If you’re the person with those qualifications, great. But, if you’re totally honest with yourself, and realize that you don’t have what it takes to be the CEO, or you lack the interest, then it’s best for the business, and ultimately best for you as the owner, for a professional manager to step in and take the helm.
If your long-term goal is to sell the company, you need to make sure that the organization can run without you. Otherwise, what are you selling? No one is going to buy a business if the most important person in the organization is going to walk away after the sale.
What to Do Next
If you find yourself seriously thinking about your performance as CEO, there are a few things you can do to improve your skills and get a better understanding of what your role in the organization should be:
- Work with an executive coach – An executive coach can help you develop a better understanding of your personal strengths and weaknesses as well as which role in the organization is best for you, if any. Also, with the guidance of a coach, you can come to grips with the purpose of the business and what’s next. Insight into your personal goals and motivation will lead to the answer to the ownership vs. management question and a solution that’s best for you as well as for the company.

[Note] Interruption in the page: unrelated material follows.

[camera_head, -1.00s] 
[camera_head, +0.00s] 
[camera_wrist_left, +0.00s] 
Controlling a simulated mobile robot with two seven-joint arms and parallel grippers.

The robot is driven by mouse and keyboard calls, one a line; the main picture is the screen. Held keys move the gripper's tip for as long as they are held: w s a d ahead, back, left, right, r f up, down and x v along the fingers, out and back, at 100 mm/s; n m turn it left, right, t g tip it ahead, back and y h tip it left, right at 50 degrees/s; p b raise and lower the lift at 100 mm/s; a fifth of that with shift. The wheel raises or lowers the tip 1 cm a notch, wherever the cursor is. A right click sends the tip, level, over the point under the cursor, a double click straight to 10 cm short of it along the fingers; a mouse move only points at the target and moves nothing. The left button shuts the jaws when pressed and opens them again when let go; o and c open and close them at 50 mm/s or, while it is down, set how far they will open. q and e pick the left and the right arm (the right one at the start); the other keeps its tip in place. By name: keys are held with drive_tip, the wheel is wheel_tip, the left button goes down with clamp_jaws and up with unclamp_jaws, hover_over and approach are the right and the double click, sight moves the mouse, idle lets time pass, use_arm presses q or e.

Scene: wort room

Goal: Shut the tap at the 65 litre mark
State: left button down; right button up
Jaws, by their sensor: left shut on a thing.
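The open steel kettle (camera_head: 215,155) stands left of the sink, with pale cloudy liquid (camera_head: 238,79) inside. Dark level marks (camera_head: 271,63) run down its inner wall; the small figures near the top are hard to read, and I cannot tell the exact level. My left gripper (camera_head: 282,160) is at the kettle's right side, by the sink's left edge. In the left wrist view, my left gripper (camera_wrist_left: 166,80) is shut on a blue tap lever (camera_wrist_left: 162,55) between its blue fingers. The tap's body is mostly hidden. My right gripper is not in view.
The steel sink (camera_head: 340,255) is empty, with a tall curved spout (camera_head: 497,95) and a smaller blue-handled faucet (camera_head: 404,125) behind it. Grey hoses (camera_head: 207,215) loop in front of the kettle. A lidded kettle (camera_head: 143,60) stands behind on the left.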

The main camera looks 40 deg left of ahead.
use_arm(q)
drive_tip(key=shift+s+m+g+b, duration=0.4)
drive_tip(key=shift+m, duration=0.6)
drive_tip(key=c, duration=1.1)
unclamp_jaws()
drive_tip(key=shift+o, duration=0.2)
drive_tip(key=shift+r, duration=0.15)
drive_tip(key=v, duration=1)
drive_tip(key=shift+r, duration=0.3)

- Attend seminars or take some business classes – Through seminars and business classes you’ll be able to enhance your formal business and management skills and learn what it takes to grow a business. This could be the knowledge you’re lacking to become the CEO you always wanted to be.
- Join a CEO peer group – Learn from other CEOs and business owners who have walked this path before you. Their experiences will shed light on what you need to pay attention to, the options you have, and where the pitfalls are. You can learn from these executives how they dealt with a situation similar to yours.
Make a decision
In the end, you have to make a decision. Are you the best person to lead the company? If so, excellent and good luck. If not, hire someone else to run the business for you.